**Set exercise**
Can you pull out each line of the data below that includes the word "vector"?

━━ Items ━━

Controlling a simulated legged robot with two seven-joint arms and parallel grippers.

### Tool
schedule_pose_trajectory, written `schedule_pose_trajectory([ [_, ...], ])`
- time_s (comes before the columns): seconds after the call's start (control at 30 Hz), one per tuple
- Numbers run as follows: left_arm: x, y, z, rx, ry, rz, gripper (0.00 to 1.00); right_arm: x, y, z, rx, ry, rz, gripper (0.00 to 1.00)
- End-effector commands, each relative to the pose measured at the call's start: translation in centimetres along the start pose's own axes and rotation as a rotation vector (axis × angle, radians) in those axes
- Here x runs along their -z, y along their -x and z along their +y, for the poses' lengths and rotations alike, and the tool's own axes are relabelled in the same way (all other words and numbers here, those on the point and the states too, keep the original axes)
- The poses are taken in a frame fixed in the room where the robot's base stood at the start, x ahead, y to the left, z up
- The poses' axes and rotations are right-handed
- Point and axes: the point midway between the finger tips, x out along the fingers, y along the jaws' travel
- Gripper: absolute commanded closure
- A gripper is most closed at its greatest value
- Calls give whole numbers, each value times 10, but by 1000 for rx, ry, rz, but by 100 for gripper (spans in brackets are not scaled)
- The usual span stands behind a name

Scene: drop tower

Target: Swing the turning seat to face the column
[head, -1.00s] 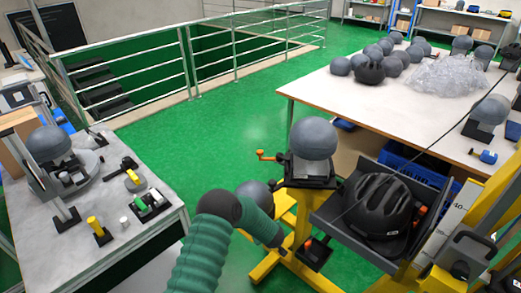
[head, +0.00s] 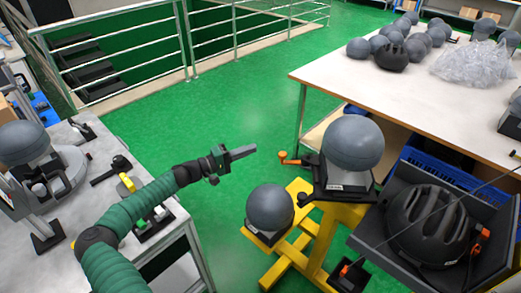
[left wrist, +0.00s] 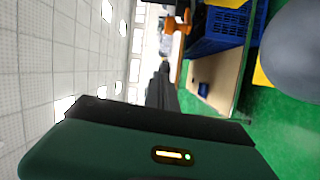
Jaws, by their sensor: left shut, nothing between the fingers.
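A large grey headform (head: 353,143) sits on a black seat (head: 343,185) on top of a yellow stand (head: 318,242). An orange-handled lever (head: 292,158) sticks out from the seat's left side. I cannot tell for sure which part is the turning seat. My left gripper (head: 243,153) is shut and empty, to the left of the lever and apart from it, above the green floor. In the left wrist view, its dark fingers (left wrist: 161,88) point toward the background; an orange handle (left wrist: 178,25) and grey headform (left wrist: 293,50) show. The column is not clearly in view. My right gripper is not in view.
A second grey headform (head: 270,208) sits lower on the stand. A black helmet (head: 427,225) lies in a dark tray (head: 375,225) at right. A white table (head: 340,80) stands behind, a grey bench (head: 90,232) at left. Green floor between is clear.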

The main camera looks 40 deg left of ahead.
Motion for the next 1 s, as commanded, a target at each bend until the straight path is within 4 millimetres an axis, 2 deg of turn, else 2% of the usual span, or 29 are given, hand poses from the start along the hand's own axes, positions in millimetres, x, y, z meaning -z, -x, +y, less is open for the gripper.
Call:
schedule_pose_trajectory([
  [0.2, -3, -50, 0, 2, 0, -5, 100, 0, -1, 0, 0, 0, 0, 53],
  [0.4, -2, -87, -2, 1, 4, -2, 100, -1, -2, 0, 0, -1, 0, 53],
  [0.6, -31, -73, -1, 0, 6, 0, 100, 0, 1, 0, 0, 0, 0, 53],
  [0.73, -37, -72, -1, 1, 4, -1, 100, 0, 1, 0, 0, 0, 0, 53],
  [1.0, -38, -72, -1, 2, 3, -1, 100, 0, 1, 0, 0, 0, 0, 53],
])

━━━
━━ Items ━━

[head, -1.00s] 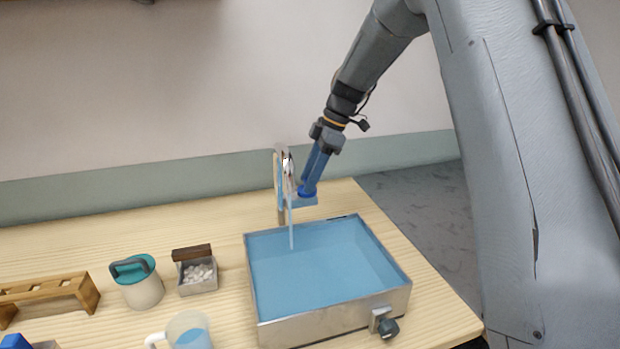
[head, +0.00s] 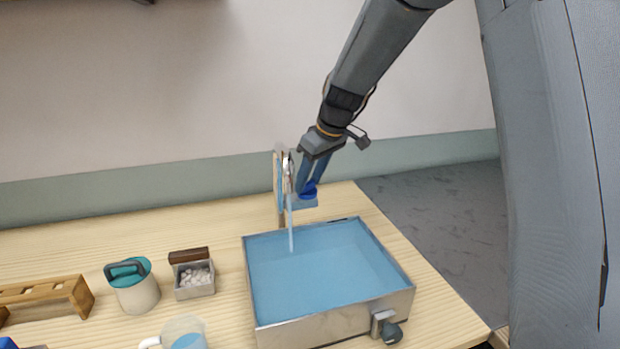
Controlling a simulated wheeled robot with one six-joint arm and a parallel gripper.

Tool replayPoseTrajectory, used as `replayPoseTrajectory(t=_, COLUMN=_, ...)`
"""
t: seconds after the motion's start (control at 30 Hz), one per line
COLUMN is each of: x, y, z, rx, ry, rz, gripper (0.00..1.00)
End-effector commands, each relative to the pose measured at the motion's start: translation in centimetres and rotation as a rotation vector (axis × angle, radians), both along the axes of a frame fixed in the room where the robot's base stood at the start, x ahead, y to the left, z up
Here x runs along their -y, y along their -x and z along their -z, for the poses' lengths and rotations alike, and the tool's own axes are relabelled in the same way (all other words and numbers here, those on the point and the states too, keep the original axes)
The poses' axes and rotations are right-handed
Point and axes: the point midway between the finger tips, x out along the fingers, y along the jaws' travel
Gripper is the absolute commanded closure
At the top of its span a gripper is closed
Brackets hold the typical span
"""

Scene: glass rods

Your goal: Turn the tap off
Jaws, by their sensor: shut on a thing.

━━━

**Solved exercise**
- End-effector commands, each relative to the pose measured at the call's start: translation in centimetres along the start pose's own axes and rotation as a rotation vector (axis × angle, radians) in those axes
End-effector commands, each relative to the pose measured at the motion's start: translation in centimetres and rotation as a rotation vector (axis × angle, radians), both along the axes of a frame fixed in the room where the robot's base stood at the start, x ahead, y to the left, z up

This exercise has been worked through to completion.